The octagonal tower has a simple form and elegant proportions. The well-proportioned lantern contributes to the characteristic lighttower profile.

The lighttower is associated with campaigns to improve the safety of maritime commerce at coastal locations by building navigational aids. The simplicity and economy of construction reflect the desire of the government to expediently build a large quantity of lighttowers.

Character Defining Elements
The heritage character of the Big Shippegan lighttower resides in its overall massing, profile, architectural features, construction materials and site relationships.

The medium-height, tapered octagonal structure has a prominent cove-profile cornice which contributes to its graceful silhouette. The octagonal cast-iron lantern with cone-topped ventilator is well-proportioned to the scale of the tower. The symmetrical massing and profile, including the relationship of lantern to tower shaft, should be respected.

The simple form of the lighttower is enhanced by facades executed in white-painted horizontal wood shingles without corner boards, and the fine-scaled cove boarding below the cornice. The projecting pedimented window and door hoods, the lantern platform and the flared cove follow classical design precedents and add textural interest and visual contrast to the simple tower form. The construction materials are characteristic of this lighttower type and should be maintained.
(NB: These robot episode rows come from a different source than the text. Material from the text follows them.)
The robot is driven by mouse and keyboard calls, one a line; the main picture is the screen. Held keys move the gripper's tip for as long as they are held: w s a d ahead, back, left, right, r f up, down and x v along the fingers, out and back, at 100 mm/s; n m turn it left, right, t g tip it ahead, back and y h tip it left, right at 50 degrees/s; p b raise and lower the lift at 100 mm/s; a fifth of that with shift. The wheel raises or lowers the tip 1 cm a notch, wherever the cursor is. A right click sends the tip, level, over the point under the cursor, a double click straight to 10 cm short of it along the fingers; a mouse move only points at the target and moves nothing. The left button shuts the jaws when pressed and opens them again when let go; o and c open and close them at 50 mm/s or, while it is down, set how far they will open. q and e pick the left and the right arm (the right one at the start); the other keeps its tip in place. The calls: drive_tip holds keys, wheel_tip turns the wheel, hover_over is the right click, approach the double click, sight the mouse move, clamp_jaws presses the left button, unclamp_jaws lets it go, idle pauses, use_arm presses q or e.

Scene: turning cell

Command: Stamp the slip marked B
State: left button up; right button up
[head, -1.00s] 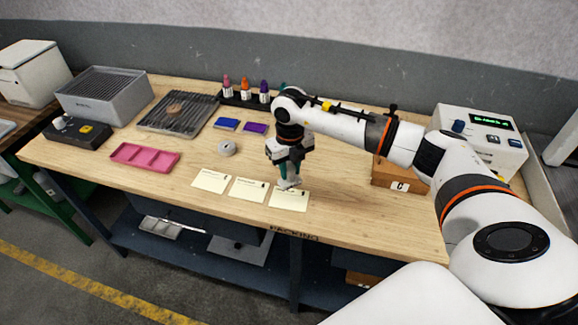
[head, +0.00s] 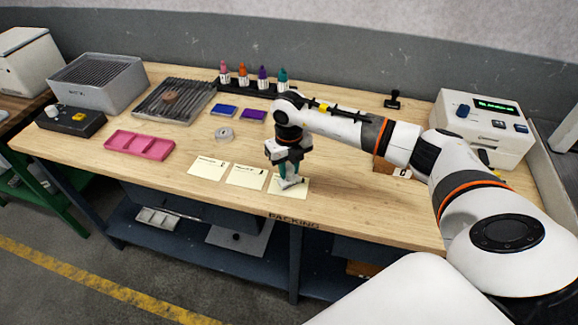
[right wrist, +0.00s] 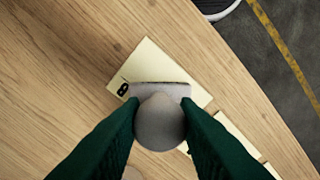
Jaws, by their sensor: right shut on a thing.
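Three pale yellow slips lie in a row near the bench's front edge: the left slip (head: 209,168), the middle slip (head: 246,175) and the right slip (head: 299,191). Their markings are too small to read. My right gripper (head: 285,170) points down over the right slip, shut on a grey stamp (head: 291,183). In the right wrist view the green fingers grip the stamp's round knob (right wrist: 160,122), and its flat base covers part of a slip (right wrist: 150,62) with a dark mark. I cannot tell whether the base touches the paper. My left gripper is out of view.
Bottles (head: 262,79) stand behind. A black-handled stamp (head: 393,100) and a white device (head: 482,125) are at the right.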

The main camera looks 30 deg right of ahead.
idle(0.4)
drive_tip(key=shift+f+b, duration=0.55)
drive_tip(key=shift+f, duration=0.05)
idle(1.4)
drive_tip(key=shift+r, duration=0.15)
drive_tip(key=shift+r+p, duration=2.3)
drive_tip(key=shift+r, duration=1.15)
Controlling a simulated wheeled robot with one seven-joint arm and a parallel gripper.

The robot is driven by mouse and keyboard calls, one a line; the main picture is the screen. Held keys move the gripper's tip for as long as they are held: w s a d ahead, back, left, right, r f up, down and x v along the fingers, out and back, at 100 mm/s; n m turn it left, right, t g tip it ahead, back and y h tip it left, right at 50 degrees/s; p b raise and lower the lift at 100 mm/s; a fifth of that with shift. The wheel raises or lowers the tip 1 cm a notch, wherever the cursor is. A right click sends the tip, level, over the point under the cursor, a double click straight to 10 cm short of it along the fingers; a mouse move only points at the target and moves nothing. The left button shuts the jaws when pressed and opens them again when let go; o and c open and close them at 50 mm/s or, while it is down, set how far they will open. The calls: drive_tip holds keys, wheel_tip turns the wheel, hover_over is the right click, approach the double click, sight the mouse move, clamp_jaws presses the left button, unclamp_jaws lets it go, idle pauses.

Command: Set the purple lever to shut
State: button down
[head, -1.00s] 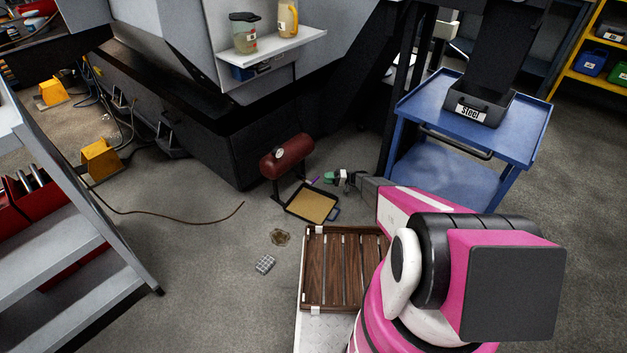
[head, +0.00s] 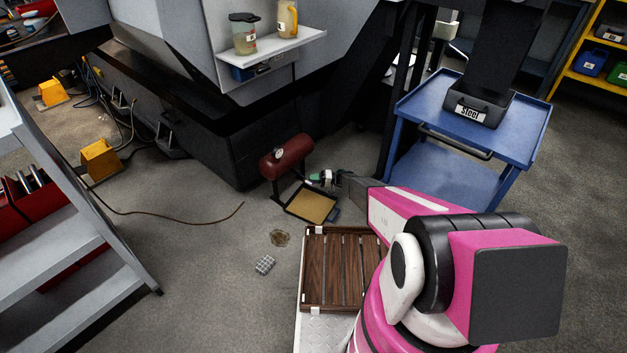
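A dark red tank (head: 287,156) with a round gauge (head: 279,153) stands on legs on the floor beside the dark machine base. The purple lever is at the tank's lower right, but my gripper now covers it, and I cannot make out its setting. My gripper (head: 314,177), with green fingertips, is at the lever's place, just right of the tank and above a shallow tray. It is too small to tell whether the fingers are open or shut, or whether they touch the lever.
The shallow tray (head: 332,216) with a tan filling lies below the tank. A slatted wooden crate (head: 305,270) is nearer.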

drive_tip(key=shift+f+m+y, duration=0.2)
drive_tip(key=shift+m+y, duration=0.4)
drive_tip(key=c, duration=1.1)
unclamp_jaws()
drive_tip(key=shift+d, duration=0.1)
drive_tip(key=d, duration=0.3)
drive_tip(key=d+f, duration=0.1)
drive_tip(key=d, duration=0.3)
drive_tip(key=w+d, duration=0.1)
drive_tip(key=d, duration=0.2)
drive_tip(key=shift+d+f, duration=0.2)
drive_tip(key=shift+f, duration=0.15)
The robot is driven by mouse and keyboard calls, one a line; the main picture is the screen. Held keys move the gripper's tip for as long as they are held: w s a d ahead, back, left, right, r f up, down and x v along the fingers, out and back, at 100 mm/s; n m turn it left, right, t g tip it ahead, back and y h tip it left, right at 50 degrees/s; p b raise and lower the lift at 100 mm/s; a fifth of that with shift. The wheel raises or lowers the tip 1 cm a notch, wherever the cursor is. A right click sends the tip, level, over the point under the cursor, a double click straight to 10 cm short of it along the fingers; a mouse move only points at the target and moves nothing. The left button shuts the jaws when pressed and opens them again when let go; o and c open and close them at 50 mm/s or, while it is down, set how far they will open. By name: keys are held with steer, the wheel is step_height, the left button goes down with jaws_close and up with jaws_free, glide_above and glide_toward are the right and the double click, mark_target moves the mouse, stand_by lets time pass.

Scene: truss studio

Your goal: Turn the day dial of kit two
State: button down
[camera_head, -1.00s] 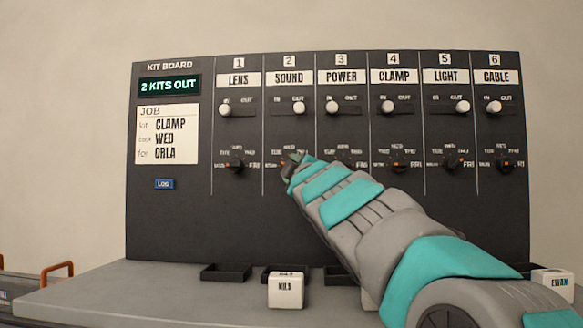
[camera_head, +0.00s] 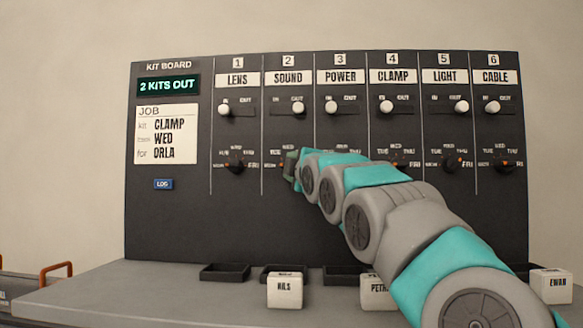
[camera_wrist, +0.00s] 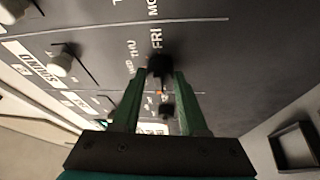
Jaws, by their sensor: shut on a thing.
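The kit two column, labelled SOUND (camera_head: 288,78), is second from the left on the kit board (camera_head: 165,225). Its white slider (camera_head: 299,107) sits on the OUT side. My gripper (camera_head: 290,165) is at its day dial, which it hides in the head view. In the wrist view my gripper's green fingers (camera_wrist: 161,74) are shut on the black day dial (camera_wrist: 158,66). FRI and THU print shows beside it, and an orange mark shows on the side away from FRI. Which day the dial points at I cannot tell.
Blocks named NILS (camera_head: 285,291) and EWAN (camera_head: 551,287), a partly hidden block (camera_head: 376,292), and dark trays (camera_head: 224,272) are on the ledge below. My arm crosses the board's lower right.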

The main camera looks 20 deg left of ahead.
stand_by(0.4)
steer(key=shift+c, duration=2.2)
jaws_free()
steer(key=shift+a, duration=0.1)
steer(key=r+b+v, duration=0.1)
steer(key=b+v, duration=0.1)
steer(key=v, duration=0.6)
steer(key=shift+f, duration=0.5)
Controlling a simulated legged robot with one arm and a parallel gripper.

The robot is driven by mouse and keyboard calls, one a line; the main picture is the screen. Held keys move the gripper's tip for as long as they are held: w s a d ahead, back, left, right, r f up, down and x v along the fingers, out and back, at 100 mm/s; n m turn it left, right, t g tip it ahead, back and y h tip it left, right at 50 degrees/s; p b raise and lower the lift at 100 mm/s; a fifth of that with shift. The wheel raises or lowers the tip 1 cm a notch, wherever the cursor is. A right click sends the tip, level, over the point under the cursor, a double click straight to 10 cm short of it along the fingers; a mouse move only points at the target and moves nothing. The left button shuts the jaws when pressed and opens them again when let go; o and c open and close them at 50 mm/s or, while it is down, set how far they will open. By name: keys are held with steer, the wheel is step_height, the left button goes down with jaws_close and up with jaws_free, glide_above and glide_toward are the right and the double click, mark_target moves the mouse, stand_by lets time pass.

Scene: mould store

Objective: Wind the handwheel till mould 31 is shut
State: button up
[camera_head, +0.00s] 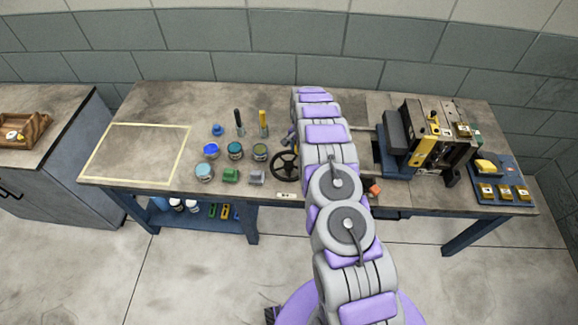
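The black handwheel (285,166) is at the middle of the bench, just left of my arm, which covers its right edge. The mould (428,140), a dark block with yellow parts, stands upright in a press at the right. A dark blue block (394,160) is at its left side. I cannot read a number on it or tell how far it is shut. My arm reaches over the bench between handwheel and mould.
The workbench (150,105) has several jars (235,150) and small tools left of the wheel. A taped rectangle (135,152) at the left is empty. A blue tray (507,178) with yellow pieces lies at the right. A wooden tray (38,128) sits on a side cabinet.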

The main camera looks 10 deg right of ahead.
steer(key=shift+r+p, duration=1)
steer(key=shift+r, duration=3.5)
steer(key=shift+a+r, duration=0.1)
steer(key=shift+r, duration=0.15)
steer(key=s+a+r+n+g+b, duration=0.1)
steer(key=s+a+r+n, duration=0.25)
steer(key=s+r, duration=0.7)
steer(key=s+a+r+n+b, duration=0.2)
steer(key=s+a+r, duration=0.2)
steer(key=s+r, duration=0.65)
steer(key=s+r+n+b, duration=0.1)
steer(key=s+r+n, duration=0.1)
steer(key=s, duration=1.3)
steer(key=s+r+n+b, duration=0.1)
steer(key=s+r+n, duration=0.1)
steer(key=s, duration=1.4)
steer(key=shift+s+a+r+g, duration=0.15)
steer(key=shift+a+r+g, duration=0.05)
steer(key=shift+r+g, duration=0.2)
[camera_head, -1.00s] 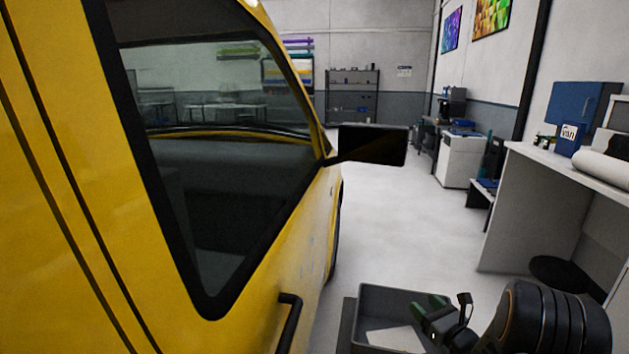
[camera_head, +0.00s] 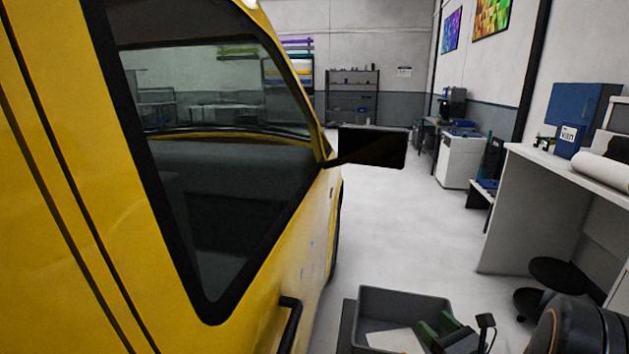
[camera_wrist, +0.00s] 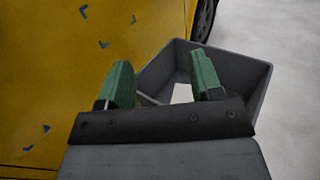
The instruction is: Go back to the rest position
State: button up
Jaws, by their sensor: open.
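My gripper (camera_wrist: 160,82) has two green fingers spread wide apart, with nothing between them. In the head view my gripper (camera_head: 432,335) shows low at the right, in front of the grey bin and partly cut off by the lower edge. In the wrist view the fingers overlap the near side of the grey bin (camera_wrist: 242,75). A white sheet (camera_wrist: 182,93) lies in the bin. The bin (camera_head: 405,297) stands beside the yellow vehicle (camera_head: 60,200).
The vehicle's black mirror (camera_head: 372,147) and door handle (camera_head: 290,322) stick out to the right. Small blue marks (camera_wrist: 104,44) are on its yellow panel. A workbench (camera_head: 540,160) and a black stool (camera_head: 555,272) stand at the right. The floor (camera_head: 400,230) between is clear.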

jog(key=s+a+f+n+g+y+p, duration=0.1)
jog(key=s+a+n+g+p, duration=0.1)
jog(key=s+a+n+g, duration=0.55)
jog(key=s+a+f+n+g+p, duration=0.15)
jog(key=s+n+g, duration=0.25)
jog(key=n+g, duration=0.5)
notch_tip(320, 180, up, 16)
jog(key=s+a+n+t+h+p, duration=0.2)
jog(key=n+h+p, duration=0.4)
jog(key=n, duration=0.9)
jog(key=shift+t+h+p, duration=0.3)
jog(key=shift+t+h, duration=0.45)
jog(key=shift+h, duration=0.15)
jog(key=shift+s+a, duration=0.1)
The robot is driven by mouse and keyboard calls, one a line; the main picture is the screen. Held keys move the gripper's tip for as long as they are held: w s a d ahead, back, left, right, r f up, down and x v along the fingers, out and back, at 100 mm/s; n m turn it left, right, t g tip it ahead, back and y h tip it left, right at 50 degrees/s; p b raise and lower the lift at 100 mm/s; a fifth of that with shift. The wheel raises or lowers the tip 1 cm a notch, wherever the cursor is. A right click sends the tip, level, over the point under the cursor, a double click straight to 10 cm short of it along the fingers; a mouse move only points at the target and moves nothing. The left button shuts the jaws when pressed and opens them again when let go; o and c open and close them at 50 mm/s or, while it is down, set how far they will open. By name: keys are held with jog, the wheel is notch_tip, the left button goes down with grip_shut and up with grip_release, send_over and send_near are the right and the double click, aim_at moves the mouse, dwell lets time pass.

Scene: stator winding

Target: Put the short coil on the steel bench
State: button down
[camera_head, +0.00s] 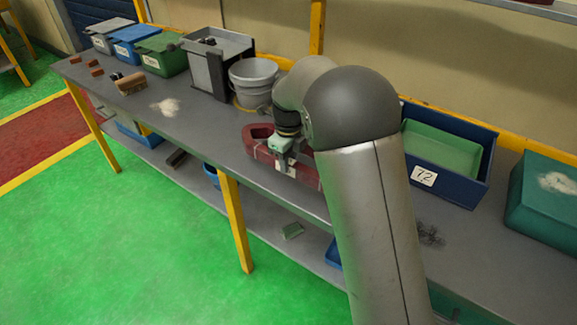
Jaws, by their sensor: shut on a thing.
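A dark red coil (262,150) with pale ties is at the middle of the grey steel bench (205,130), near its front edge. My gripper (291,168) is above it, pointing down, and is shut on the coil. My arm hides the coil's right end. I cannot tell whether the coil touches the bench top or is just above it.
A grey bucket (253,82) and a grey box (218,45) stand behind left. A blue bin with a green tray (440,150), marked 72, and a teal box (545,205) are at right. Dark wire scraps (430,235) lie in front. The bench left of the coil is mostly clear.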

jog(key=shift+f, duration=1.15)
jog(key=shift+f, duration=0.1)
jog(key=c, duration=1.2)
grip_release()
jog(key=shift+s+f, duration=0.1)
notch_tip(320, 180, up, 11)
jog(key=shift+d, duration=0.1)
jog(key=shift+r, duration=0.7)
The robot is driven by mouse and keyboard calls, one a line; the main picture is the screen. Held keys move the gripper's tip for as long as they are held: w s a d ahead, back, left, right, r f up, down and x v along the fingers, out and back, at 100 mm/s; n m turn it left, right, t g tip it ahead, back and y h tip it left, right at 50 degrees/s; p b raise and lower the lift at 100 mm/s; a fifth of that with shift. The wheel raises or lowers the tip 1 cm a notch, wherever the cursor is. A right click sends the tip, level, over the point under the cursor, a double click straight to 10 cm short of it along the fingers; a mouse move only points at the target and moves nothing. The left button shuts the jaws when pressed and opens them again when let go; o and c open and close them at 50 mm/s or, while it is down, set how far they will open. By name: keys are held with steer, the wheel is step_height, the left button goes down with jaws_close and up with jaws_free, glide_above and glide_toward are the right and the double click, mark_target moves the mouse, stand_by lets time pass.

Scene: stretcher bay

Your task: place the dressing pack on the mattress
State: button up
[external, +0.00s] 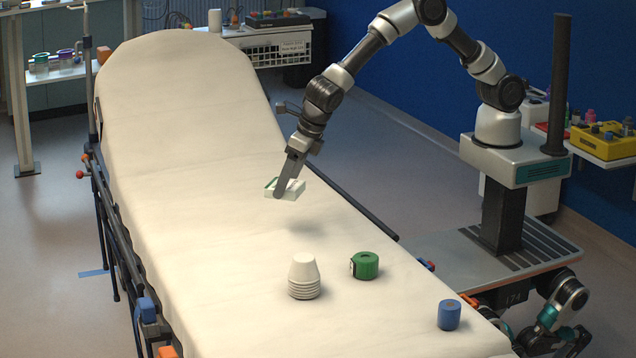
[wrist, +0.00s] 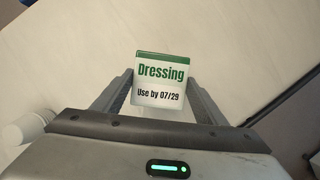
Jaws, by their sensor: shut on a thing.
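The dressing pack (wrist: 162,83) is white with a green band and reads "Dressing, Use by 07/29" in the wrist view. It also shows in the external view (external: 292,190), held above the mattress. My gripper (external: 288,184) is shut on the pack, with a finger on each side of it in the wrist view (wrist: 162,88). The mattress (external: 190,175) is a long cream pad on the stretcher, with its head end raised. A soft shadow lies on the mattress below and right of the pack, and the pack appears clear of the surface.
Stacked white cups (external: 304,277), a green roll (external: 365,265) and a blue cylinder (external: 449,315) stand on the mattress's near part. A dark side rail (external: 355,207) runs along the right edge. The mattress's middle and left are clear.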

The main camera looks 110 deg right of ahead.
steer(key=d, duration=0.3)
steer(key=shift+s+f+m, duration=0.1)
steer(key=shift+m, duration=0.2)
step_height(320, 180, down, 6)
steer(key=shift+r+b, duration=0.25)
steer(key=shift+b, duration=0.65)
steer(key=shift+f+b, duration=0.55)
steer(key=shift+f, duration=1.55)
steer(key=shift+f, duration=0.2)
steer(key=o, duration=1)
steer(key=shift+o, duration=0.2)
The three-line iron pipe railing projecting from the gallery lantern has distinctive articulated joints and ball knobs. This configuration is appropriate to the functional nature of the lighttower. The paint scheme (white tower with red accents) is a striking feature contributing to the lighttower character.

The wood sash windows appear to reflect original design intentions. However, the first floor window glazing has been removed and replaced with solid panels. When the windows are being repaired, reinstallation of glazing should be considered as it would enhance the heritage character.

The simple, undeveloped setting is appropriate to the building and should be respected.